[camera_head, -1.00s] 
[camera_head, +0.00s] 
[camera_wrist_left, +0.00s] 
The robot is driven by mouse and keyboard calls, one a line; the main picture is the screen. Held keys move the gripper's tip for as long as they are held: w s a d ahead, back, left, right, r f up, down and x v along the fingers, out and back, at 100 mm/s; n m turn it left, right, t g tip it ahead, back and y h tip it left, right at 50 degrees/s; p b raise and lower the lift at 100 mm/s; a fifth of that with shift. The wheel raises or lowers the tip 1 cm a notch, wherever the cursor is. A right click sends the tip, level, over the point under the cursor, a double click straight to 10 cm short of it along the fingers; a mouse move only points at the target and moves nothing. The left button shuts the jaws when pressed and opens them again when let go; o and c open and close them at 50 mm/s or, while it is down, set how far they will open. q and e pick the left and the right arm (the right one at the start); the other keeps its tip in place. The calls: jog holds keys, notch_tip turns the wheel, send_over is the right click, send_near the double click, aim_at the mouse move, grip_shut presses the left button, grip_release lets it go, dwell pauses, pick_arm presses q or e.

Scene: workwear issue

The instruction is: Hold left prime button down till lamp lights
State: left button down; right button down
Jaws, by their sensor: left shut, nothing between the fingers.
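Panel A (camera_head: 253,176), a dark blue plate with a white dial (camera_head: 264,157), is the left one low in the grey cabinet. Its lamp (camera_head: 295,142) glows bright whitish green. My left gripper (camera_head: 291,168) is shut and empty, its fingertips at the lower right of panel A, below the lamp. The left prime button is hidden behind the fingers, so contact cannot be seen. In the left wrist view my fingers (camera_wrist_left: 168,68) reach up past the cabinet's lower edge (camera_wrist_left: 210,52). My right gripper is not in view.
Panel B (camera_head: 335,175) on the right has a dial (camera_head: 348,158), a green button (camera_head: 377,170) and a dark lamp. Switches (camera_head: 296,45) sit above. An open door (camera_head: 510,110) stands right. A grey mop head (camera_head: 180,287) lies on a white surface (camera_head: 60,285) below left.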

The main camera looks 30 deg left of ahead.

::::::::

Write out each line exactly as it appears, from the line with "The instruction is: Hold" up to and including the line with "State: left button down; right button down".

The instruction is: Hold left prime button down till lamp lights
State: left button down; right button down

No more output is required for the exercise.